What would it look like if, say, the Federal government were to decide to prioritize good college-level teaching at the same level that it supports university research?
This piece in IHE addressed the question, but it struck me as falling badly short of reality.
Briefly, the piece suggests that Congress establish a National Pedagogy Foundation as a sort of counterpart to the NEH or the NSF. By pooling a pile of money into a project to award grant funds to deserving projects that promise to advance quality teaching, it suggests, we’d be much more likely to see tenure committees take teaching as seriously as they take research. Until then, “internal mission creep” on the ground -- in which each stratum of higher education imitates those higher -- will defeat the best intentions.
The author works at the Harvard Graduate School of Education. I mean that in the nicest possible way.
Encouraging good teaching in the context of a research university is important, and the remedy offered here may have some limited traction in that context. But outside that context, it misses the point.
Quick quiz: Among community colleges with tenure systems, which counts more: teaching or research?
Teaching. That has always been true. And that makes sense, given the mission of the institution.
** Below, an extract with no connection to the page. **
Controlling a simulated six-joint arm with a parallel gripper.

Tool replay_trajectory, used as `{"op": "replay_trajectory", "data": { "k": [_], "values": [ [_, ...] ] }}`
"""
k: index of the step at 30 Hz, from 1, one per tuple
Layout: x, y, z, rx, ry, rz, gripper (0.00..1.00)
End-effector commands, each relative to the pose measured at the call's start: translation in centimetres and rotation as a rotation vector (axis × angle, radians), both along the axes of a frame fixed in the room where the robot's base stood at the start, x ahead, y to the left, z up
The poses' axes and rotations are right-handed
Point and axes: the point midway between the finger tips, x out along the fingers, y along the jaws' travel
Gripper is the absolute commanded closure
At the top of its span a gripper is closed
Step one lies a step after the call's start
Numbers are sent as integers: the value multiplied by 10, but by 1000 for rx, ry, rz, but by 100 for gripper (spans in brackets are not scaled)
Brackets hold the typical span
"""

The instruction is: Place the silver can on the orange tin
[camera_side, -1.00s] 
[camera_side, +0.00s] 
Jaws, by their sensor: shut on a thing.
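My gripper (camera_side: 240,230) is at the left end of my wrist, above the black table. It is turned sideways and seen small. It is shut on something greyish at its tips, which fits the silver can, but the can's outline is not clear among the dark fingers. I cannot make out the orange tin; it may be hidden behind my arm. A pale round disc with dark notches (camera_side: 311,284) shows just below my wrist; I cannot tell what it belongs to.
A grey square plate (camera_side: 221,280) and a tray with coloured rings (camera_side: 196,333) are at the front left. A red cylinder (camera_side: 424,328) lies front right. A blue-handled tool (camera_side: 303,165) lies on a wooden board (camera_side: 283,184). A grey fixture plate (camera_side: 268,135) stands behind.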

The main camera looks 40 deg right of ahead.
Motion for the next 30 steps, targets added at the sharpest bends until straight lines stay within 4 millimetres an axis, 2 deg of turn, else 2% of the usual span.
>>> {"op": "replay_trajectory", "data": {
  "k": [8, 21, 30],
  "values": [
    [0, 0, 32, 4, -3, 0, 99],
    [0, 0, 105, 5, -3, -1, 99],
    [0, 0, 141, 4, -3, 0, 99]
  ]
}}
Grants are lovely, of course, but they aren’t required for tenure, and they wouldn’t make much difference on the ground. (If the good folks at Harvard would like to investigate what it means to value good teaching, I suggest a field trip to nearby Bunker Hill Community College.)
Followup quiz: which of the following has more students taking classes: research universities or community colleges?
Community colleges, by a substantial margin. So if you want to make a measurable difference in the quality of teaching for a broad population, you’d start here. Harvard can wait.
So let’s say, then, that we wanted the Federal government to help improve the caliber of teaching at community colleges, and even at four-year public state colleges. What would a National Pedagogy Foundation have to do?
My first thought is to define the mission. Is the goal to improve actually-existing teaching quickly, or to be transformative over time? If it’s the former, the only serious answer -- the ONLY serious answer -- is a massive, sustained infusion of operating funds into college budgets. Not conditional funding, or “seed” funding, or funding with strings: straight-up operational funding. And it would have to come with “matching” requirements, to keep the states and localities from cheaping out and just using the new money as an excuse to cut their own contributions.
I really can’t emphasize this enough. Grants require project managers, and come with expiration dates. Money with expiration dates doesn’t mesh with well with tenure; typically, any faculty hired would be on the cusp of tenure just when the money goes away. So too much of the money is lost to administrative costs, and that which remains can’t be used for faculty. But with committed, sustained operating funding, the existing administrative infrastructure will do, and we could actually hire faculty.
If it’s meant to be transformative, then it needs to be both competitive, substantial, and sustained. (The competition could be based on how plausibly innovative the proposals are, and how scalable they are. No more boutique programs.) It needs to be long-term enough that the institution can risk failure of the first version without necessarily losing the funding. Anything truly transformative will be high-risk; in this fiscal climate, colleges will be risk-averse because they have to be.
In either case, though, the key is that the grants aren’t directed to individual faculty. They’re directed to institutions, and are under institutional control. That’s the only way to reach enough faculty and students to actually matter. Giving Prof. Smith a year off from teaching to expound on what a wonderful teacher he is -- the usual M.O. -- just isn’t a serious answer. Directing grants to individual faculty recreates the star system. There may be an argument for a star system in research, but there simply isn’t in teaching. If you want to improve teaching for enough people to move the needle, you’ll need to move up the average. That means improving the stars, the average, and even the struggling. That means scale, and that means institutions.
I’m sure the Harvard Graduate School of Education means well, but honestly, if you’re serious about undergraduate education, you have to look where the undergraduates are. If anyone from the Feds would like to drop me a line, I’m reachable at deandad (at) gmail (dot) com. But don’t hold some sort of national teacher of the year contest, and don’t look to a few supergeniuses as salvation. Any serious answer has to work at large scale. That means working with, through, and on behalf of institutions. You just have to pick the right institutions.